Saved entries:
· · · · ·

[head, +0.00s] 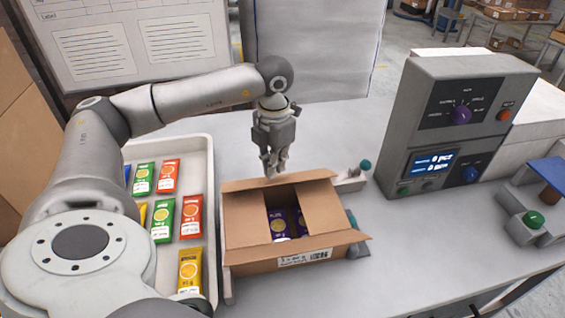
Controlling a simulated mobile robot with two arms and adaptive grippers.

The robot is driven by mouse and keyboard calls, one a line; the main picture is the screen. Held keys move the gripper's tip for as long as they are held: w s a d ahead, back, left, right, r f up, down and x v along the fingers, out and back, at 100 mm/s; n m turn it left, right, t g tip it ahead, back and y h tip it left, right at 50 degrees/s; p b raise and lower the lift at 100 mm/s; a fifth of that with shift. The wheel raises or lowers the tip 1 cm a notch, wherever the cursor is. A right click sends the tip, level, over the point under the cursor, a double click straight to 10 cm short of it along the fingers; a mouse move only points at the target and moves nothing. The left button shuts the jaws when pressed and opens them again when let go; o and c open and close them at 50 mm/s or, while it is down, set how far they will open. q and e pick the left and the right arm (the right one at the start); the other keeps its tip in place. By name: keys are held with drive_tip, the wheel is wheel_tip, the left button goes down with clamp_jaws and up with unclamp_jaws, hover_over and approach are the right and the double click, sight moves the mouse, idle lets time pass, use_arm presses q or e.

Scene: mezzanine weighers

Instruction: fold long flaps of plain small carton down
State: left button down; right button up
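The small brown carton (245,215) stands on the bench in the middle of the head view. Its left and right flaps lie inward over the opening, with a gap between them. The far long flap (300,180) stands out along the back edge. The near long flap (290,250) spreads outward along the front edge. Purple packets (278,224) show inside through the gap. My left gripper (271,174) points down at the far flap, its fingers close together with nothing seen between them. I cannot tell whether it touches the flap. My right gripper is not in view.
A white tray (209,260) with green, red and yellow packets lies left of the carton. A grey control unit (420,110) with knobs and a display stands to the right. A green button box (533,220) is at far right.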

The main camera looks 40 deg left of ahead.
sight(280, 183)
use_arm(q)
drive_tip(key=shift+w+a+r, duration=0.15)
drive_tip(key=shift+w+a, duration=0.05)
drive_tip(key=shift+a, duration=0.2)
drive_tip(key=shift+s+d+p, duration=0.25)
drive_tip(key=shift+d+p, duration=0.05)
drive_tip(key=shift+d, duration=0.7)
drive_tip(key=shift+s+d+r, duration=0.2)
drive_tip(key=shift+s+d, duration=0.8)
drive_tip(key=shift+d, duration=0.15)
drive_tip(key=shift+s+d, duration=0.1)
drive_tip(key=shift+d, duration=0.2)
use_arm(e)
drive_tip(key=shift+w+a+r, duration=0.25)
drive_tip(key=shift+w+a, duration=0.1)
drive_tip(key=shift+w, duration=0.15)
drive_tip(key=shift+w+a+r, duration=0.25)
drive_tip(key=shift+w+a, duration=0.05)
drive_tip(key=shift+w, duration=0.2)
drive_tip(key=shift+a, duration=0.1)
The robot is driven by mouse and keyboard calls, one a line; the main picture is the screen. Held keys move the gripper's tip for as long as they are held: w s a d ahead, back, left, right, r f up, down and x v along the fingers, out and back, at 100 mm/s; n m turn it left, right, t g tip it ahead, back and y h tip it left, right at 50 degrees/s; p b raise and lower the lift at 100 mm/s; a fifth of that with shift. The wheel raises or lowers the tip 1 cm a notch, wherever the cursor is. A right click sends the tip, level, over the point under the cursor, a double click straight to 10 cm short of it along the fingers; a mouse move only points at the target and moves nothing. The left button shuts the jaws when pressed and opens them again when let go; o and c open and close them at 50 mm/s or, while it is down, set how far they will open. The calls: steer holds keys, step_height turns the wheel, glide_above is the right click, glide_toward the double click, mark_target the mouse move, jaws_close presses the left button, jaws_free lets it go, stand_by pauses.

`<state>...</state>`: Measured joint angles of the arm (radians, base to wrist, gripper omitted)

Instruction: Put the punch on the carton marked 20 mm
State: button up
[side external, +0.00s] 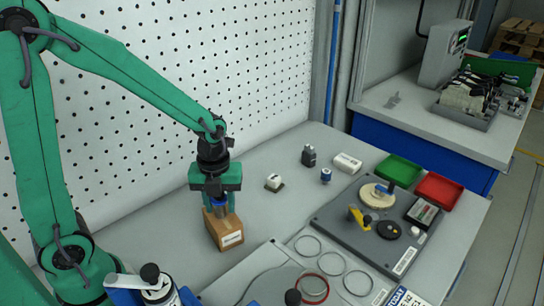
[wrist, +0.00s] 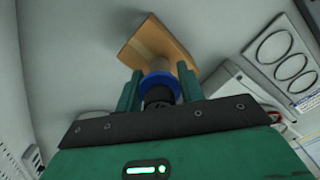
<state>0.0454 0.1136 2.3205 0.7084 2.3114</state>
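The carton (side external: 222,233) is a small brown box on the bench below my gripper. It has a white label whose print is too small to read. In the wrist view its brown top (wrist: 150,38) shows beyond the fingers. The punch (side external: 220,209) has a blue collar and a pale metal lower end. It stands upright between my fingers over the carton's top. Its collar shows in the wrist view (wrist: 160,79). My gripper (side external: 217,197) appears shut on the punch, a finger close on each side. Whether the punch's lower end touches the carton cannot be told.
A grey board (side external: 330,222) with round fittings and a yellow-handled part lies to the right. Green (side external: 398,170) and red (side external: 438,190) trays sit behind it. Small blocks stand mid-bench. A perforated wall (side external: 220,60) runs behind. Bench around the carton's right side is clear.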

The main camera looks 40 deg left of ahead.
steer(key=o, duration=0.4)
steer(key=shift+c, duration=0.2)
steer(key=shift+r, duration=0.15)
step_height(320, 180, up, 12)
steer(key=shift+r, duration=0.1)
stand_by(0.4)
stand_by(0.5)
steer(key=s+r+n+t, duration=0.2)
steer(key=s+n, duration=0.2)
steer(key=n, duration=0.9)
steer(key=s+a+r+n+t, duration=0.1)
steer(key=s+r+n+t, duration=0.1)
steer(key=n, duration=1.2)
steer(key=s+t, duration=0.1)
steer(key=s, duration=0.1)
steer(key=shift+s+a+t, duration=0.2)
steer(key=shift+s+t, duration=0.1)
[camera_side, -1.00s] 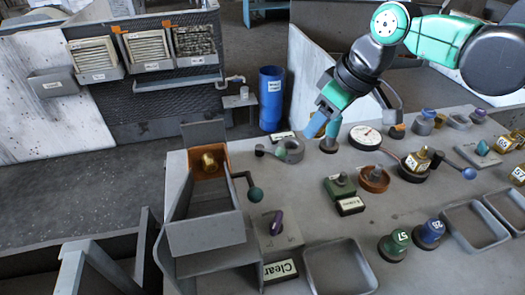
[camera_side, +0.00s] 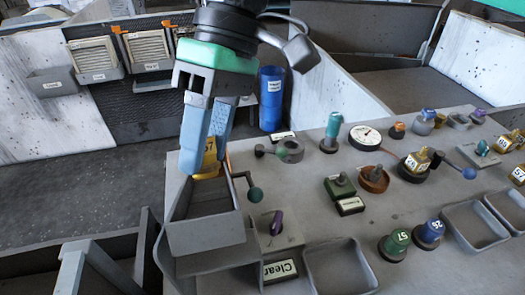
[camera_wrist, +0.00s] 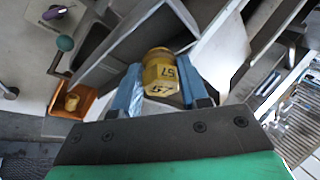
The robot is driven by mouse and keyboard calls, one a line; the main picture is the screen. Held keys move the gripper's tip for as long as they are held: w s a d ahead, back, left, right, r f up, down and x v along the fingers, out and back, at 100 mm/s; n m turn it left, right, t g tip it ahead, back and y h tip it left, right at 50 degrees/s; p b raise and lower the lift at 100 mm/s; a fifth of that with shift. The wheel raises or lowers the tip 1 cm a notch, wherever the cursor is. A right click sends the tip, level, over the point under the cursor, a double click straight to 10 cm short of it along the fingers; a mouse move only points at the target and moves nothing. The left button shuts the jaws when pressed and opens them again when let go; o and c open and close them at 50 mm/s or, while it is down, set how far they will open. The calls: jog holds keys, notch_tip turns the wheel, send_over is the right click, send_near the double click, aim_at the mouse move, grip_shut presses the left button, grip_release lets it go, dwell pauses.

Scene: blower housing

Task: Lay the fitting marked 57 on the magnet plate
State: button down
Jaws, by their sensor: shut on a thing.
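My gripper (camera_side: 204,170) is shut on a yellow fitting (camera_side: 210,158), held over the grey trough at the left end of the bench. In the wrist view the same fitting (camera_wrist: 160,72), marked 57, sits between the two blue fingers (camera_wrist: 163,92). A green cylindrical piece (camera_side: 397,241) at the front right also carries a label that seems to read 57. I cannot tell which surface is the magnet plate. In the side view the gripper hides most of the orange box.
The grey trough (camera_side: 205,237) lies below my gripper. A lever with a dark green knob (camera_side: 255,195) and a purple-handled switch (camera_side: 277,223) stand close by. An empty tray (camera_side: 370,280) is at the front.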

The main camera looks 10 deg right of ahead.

· · · · ·

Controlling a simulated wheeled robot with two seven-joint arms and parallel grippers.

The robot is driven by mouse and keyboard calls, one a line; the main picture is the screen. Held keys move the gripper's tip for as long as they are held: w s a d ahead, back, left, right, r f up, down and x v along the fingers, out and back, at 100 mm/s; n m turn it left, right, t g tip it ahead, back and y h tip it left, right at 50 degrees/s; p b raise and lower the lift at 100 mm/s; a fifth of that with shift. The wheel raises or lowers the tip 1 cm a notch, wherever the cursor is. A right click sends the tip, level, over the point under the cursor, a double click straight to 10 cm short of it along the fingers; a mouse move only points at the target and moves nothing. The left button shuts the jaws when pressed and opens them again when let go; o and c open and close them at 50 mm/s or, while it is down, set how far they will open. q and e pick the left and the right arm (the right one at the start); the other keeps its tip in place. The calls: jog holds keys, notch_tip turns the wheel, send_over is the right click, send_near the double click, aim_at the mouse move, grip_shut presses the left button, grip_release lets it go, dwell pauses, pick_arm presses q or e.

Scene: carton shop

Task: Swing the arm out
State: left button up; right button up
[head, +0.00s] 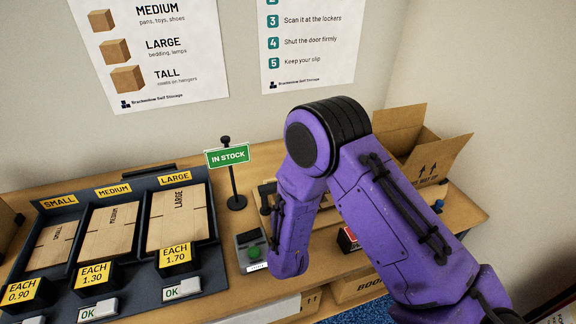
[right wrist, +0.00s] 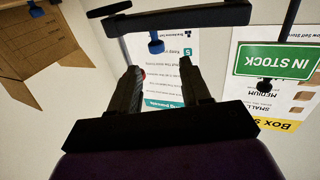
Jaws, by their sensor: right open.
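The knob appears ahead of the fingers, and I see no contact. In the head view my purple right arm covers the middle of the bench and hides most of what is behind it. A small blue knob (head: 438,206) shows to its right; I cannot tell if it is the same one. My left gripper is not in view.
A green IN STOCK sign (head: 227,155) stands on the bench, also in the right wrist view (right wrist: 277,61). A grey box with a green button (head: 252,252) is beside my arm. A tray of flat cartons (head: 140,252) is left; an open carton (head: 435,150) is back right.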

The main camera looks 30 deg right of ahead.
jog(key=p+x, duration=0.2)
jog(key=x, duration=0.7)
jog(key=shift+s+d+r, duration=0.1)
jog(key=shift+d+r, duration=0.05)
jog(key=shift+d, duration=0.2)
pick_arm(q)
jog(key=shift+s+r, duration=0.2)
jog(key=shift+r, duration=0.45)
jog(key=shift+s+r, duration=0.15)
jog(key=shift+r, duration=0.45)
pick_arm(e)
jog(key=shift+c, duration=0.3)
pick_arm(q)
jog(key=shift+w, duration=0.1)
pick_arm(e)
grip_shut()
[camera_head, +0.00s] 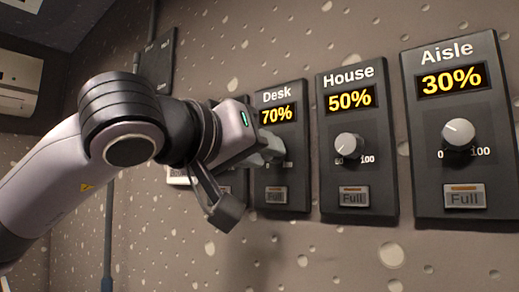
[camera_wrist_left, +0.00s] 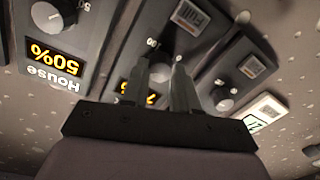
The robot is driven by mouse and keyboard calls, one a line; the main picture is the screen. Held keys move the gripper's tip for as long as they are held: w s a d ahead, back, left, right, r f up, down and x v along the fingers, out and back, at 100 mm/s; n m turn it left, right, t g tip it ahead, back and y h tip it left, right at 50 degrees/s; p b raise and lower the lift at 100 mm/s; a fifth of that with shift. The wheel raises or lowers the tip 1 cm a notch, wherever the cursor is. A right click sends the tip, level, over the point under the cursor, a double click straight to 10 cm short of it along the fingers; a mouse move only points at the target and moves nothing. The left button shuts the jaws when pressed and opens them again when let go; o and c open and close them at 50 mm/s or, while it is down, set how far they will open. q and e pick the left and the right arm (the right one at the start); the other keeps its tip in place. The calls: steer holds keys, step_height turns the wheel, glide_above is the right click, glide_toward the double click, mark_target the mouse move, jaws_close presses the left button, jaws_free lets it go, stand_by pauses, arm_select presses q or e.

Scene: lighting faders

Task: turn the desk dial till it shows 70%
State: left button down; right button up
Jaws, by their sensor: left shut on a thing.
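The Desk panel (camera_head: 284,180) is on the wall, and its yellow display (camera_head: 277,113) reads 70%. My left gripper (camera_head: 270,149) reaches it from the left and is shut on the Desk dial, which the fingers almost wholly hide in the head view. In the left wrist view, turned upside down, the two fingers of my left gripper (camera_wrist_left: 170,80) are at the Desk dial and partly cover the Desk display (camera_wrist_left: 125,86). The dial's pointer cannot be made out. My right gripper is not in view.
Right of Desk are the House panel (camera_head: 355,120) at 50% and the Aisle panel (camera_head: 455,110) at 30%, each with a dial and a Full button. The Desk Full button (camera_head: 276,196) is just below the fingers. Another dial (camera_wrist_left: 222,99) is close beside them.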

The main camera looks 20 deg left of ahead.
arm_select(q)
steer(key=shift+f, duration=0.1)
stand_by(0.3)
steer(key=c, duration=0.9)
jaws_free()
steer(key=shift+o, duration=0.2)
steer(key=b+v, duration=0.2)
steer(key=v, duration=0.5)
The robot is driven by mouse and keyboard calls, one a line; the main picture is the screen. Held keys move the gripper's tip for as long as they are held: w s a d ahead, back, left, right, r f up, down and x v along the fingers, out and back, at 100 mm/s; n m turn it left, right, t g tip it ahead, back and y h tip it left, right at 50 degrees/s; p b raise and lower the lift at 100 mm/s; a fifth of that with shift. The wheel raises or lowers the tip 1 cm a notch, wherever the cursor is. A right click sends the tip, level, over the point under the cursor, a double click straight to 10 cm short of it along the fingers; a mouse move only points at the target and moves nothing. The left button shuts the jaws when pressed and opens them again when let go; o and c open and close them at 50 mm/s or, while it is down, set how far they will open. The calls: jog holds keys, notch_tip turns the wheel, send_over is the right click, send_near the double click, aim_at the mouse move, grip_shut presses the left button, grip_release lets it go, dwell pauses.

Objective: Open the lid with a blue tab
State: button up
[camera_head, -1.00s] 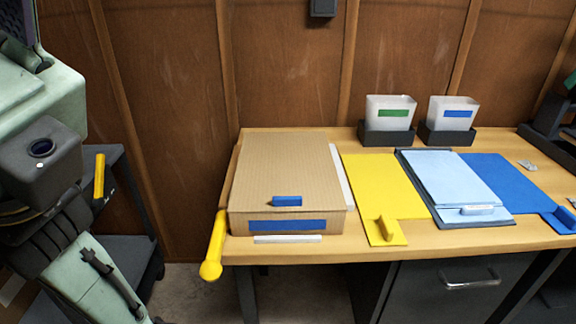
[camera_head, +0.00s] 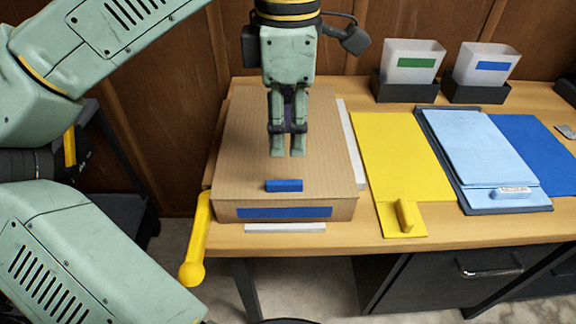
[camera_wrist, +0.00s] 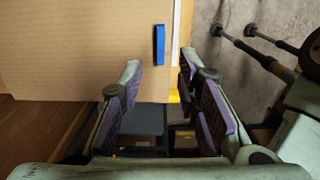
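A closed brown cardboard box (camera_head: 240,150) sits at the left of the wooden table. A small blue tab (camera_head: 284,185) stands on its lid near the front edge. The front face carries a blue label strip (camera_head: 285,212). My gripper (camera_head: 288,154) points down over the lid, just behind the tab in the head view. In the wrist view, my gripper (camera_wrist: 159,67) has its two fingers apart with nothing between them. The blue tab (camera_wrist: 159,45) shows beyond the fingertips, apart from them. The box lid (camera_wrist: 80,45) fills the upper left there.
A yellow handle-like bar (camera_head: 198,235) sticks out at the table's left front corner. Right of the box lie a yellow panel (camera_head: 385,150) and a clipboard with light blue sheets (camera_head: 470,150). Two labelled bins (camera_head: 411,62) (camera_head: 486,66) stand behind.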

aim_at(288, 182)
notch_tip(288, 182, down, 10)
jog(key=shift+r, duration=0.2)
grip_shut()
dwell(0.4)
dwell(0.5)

· · · · ·

What to work on: In the entries above, find each line with the string "simulated" and copy it.

Task solution:
Controlling a simulated mobile robot with two arms and adaptive grippers.
Controlling a simulated wheeled robot with two seven-joint arms and parallel grippers.

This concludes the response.